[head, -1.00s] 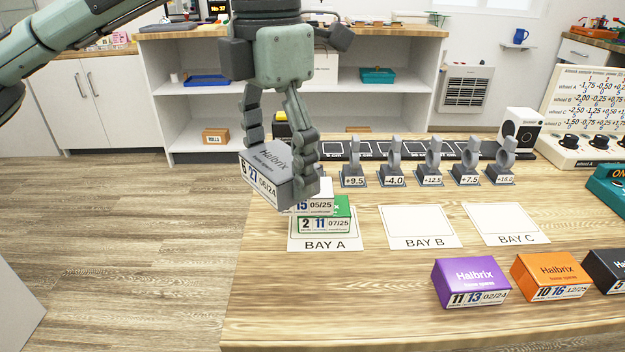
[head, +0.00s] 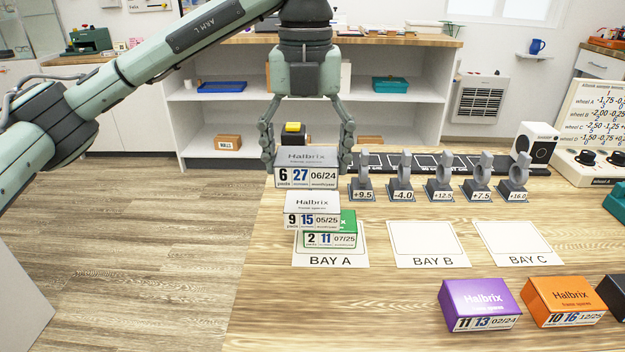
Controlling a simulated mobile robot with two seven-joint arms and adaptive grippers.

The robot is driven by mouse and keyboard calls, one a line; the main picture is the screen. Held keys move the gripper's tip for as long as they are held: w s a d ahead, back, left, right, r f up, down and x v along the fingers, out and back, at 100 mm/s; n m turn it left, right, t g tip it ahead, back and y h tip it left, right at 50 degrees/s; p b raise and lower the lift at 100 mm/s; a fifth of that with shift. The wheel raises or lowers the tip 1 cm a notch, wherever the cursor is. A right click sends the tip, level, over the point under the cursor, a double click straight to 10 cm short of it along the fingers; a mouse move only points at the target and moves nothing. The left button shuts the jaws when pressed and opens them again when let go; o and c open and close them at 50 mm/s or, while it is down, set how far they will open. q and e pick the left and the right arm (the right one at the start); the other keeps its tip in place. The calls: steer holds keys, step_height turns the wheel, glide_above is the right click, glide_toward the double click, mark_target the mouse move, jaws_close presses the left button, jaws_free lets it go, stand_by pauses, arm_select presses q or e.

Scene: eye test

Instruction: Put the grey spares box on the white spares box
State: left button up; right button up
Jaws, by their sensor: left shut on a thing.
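My left gripper (head: 307,158) is shut on the grey spares box (head: 307,157), with one finger on each side. The grey box is about level, its label "6 27 06/24" towards me. The white spares box (head: 312,204), labelled "9 15 05/25", is just below it in the picture. The grey box's lower edge meets the white box's top in view; I cannot tell whether they touch. The white box appears to rest on a green box (head: 348,222), labelled "2 11 07/25", set off to its left. The green box is on the BAY A card (head: 357,256). My right gripper is out of view.
The BAY B card (head: 427,244) and BAY C card (head: 517,243) are empty. Purple (head: 479,298) and orange (head: 563,295) boxes stand at the front right. Several grey numbered stands (head: 400,190) line the back, close right of my gripper. A black-and-yellow object (head: 293,134) is behind it.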

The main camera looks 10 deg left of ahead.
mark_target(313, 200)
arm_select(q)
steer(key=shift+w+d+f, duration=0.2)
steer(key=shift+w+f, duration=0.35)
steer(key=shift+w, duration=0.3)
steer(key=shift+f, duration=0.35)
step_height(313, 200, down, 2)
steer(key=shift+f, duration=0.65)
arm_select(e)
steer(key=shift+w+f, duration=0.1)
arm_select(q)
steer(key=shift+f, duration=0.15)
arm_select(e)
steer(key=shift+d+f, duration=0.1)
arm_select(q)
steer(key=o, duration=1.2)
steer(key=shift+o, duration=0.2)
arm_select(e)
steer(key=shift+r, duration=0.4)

○ ○ ○

## SHORT TASK
Look above for the line with "[head, +0.00s]"; quote it and every line after it, stopping after the line with "Controlling a simulated", exactly, with nothing added and without pictures.

## REPLY TO THE EXERCISE
[head, +0.00s] 
Controlling a simulated mobile robot with two seven-joint arms and adaptive grippers.

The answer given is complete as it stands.